**DATASET ENTRIES**.

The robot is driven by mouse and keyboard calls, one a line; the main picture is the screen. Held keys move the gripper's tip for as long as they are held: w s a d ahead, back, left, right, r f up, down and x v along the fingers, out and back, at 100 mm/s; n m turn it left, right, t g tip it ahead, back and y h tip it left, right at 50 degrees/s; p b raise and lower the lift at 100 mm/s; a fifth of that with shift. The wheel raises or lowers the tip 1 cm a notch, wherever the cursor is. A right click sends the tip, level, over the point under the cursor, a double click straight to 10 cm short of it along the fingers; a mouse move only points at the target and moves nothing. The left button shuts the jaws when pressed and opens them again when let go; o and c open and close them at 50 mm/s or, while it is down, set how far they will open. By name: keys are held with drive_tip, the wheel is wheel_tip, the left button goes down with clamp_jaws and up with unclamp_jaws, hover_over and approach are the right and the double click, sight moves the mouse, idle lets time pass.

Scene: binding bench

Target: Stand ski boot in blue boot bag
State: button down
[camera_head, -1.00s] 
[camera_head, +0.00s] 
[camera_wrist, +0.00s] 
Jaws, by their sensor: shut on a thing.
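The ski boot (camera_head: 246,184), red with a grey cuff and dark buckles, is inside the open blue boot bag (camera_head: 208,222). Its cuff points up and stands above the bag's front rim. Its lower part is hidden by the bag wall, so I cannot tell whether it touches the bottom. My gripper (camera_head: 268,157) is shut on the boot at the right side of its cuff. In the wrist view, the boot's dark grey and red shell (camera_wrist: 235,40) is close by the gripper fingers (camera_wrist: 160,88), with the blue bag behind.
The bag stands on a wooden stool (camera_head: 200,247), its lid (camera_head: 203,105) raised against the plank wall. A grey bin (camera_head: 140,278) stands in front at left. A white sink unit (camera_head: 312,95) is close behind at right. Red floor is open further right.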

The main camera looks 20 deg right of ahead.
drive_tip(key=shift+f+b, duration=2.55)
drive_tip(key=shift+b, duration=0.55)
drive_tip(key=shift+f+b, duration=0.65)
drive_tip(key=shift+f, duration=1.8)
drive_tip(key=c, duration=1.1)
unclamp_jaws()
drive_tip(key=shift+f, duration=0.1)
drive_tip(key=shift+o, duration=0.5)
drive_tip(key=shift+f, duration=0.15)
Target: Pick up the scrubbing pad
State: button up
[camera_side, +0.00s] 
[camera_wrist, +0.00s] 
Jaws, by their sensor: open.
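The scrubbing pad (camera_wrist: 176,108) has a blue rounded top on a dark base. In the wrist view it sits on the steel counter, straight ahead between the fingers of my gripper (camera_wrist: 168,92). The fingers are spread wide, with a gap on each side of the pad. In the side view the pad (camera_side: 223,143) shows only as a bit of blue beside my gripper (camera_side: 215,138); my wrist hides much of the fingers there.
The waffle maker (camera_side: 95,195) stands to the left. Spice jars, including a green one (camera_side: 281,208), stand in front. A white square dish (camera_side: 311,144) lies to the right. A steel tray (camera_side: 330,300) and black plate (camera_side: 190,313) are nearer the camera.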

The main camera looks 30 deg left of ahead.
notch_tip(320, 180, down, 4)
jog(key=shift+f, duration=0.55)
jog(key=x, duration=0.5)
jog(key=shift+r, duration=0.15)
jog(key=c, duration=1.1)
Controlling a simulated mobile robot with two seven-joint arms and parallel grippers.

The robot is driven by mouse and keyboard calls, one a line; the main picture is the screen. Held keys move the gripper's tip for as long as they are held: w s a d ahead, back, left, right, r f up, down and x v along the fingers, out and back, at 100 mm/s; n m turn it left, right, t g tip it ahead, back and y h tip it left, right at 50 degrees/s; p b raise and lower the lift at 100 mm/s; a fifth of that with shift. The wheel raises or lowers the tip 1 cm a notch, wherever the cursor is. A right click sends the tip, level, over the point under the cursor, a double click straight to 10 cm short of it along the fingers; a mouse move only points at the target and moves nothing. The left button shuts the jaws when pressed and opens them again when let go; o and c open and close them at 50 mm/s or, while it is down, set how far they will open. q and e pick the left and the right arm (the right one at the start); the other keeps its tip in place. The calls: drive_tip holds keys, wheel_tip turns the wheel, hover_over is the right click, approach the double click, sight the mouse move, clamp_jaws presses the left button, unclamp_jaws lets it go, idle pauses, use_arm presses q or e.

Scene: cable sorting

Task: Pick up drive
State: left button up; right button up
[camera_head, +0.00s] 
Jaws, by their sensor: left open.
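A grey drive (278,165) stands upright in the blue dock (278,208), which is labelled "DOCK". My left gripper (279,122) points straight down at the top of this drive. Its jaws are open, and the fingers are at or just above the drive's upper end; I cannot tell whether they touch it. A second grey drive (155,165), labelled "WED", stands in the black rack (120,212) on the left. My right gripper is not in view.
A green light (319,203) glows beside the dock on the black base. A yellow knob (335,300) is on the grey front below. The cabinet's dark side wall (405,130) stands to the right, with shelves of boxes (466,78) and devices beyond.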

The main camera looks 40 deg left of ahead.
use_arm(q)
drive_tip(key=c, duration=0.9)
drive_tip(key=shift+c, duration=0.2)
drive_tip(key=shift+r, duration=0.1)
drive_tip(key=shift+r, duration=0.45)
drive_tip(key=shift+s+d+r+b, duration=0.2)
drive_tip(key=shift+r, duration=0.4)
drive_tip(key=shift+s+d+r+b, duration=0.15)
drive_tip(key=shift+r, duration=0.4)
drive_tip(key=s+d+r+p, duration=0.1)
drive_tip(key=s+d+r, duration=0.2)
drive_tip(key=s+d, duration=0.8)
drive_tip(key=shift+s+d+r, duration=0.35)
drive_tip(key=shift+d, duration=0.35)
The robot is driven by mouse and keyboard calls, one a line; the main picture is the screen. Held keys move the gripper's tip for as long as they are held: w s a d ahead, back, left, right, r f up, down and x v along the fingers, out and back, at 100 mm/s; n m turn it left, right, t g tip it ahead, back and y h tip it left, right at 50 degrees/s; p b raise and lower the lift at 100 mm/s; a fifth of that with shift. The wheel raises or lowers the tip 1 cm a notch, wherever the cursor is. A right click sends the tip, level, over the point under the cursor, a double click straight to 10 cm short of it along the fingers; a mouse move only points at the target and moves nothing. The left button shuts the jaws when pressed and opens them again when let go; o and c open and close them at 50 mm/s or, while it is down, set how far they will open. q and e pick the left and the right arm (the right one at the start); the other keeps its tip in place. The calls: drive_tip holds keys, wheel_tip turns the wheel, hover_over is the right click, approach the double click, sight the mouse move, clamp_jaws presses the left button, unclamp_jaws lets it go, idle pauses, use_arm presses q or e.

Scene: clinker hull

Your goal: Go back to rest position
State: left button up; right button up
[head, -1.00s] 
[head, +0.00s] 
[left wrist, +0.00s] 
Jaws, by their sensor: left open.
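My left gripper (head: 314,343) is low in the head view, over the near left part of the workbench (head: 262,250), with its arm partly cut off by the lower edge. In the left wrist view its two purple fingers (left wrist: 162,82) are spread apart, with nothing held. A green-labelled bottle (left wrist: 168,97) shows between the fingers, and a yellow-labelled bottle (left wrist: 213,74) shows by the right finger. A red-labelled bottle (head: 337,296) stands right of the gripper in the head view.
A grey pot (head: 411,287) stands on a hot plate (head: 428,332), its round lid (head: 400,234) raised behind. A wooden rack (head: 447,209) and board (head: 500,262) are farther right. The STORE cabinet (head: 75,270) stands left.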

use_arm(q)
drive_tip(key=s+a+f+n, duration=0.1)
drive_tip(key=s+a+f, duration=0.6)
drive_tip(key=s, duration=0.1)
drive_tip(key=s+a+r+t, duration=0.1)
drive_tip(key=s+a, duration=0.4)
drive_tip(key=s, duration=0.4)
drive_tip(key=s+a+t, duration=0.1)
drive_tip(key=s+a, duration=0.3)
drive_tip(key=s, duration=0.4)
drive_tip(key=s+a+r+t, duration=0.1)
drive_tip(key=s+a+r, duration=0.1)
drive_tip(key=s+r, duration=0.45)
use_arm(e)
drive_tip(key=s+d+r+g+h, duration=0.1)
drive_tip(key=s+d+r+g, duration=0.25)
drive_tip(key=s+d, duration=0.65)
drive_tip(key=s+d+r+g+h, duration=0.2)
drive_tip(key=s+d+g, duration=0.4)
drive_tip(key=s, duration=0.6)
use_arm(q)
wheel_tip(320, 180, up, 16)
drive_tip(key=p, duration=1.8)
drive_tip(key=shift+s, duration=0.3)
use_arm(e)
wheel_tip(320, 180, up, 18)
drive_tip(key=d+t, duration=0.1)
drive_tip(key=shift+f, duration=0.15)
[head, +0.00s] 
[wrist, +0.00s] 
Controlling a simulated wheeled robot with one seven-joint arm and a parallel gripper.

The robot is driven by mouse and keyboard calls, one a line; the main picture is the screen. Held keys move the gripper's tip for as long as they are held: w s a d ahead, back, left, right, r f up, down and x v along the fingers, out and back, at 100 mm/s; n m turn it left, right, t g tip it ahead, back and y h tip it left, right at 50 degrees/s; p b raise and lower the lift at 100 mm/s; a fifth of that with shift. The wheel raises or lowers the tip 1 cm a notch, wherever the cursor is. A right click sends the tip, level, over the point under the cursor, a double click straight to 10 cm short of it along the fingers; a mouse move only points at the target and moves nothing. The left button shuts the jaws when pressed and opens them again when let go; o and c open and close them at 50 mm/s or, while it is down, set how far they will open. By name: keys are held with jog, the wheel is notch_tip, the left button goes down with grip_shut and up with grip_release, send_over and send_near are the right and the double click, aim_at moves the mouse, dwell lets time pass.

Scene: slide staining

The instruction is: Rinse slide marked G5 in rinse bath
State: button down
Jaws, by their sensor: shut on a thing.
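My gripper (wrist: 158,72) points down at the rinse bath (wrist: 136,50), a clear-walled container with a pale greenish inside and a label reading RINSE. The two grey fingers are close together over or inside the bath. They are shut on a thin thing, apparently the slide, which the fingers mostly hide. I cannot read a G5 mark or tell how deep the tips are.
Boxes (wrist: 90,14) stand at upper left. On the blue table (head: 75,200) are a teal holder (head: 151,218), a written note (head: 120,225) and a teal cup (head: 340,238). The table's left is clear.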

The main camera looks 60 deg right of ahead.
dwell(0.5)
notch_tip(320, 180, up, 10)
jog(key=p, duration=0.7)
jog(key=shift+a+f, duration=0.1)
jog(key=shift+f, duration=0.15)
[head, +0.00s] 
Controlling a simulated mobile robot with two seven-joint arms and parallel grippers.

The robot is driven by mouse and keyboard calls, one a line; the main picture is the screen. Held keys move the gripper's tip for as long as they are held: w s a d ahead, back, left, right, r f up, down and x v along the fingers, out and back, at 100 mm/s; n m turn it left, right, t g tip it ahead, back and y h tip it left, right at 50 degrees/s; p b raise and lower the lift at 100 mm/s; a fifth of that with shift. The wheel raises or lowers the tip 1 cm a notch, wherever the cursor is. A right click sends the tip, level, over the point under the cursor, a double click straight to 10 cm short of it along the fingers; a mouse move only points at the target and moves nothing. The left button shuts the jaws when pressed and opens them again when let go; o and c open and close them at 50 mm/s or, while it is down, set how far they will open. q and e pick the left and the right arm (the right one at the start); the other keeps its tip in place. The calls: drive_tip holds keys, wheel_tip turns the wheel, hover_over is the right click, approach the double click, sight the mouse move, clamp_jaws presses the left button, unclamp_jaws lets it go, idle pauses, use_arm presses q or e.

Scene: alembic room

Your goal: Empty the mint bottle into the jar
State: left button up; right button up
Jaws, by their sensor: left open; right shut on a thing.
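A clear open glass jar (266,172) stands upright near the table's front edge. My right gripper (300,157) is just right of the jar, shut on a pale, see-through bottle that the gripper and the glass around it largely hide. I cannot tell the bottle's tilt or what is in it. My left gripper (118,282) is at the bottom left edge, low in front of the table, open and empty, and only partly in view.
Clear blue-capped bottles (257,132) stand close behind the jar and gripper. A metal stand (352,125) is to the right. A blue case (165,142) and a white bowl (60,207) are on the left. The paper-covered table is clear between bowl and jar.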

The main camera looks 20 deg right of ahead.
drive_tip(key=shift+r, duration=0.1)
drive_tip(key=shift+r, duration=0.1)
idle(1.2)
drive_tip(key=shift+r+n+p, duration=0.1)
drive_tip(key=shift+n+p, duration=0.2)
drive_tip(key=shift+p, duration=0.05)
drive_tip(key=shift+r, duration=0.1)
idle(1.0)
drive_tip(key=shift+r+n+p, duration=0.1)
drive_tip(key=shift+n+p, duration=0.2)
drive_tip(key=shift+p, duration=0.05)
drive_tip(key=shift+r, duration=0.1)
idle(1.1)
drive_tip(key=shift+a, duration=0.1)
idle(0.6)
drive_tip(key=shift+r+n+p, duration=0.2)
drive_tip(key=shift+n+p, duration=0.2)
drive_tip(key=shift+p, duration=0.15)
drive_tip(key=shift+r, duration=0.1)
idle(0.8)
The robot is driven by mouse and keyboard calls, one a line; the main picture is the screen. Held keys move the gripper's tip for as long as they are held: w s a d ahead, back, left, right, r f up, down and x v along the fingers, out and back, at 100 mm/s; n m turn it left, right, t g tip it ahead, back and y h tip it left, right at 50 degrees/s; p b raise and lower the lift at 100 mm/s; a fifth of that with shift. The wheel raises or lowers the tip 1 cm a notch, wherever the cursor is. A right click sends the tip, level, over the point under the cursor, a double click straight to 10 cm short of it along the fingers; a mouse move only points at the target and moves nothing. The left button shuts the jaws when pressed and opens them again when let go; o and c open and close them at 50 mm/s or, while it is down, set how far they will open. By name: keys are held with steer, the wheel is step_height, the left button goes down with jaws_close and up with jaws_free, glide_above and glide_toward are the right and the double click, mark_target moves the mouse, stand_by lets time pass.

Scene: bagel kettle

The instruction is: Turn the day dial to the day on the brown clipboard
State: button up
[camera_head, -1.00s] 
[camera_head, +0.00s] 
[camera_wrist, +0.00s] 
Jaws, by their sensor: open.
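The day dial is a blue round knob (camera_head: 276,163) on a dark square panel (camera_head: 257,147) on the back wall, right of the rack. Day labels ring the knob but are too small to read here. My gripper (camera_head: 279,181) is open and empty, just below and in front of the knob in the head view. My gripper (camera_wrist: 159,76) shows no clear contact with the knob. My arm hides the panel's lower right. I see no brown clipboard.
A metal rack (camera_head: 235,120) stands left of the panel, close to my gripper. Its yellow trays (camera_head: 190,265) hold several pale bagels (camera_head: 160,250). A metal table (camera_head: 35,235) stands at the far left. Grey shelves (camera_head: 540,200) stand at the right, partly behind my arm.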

**TASK**.
Where a line contains the string "Scene", extract that line.

**EXERCISE RESPONSE**.
Scene: binding bench
Scene: cable sorting
Scene: clinker hull
Scene: slide staining
Scene: alembic room
Scene: bagel kettle

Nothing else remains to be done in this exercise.